#### Raw data ####

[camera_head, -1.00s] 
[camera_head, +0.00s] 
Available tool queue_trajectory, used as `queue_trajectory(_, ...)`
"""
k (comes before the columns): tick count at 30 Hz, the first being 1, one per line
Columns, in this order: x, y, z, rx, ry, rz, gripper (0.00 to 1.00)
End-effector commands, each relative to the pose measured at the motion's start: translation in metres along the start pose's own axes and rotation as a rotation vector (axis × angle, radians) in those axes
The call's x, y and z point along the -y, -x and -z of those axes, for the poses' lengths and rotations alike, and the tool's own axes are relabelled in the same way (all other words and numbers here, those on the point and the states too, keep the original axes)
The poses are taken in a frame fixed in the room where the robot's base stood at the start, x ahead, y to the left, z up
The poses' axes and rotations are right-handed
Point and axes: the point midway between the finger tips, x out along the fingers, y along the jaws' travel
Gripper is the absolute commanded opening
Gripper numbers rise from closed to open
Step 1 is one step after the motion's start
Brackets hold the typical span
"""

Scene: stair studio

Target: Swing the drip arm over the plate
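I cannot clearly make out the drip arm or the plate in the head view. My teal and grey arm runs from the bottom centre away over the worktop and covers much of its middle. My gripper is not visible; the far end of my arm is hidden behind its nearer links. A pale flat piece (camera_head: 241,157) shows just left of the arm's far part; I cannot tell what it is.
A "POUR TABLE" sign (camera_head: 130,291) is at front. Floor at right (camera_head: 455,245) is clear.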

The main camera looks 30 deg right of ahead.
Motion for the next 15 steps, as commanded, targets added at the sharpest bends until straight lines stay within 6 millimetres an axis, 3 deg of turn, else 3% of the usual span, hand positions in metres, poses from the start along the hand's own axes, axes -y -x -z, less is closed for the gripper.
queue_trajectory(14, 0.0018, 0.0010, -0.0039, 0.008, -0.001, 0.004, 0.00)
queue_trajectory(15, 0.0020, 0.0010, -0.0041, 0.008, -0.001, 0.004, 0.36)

####

### Exercise details
Repeat exactly the lines from the one containing "[camera_head, +0.00s]" through the one containing "End-effector commands, each", both included, and nothing else.

### Right answer
[camera_head, +0.00s] 
Available tool queue_trajectory, used as `queue_trajectory(_, ...)`
"""
k (comes before the columns): tick count at 30 Hz, the first being 1, one per line
Columns, in this order: x, y, z, rx, ry, rz, gripper (0.00 to 1.00)
End-effector commands, each relative to the pose measured at the motion's start: translation in metres along the start pose's own axes and rotation as a rotation vector (axis × angle, radians) in those axes

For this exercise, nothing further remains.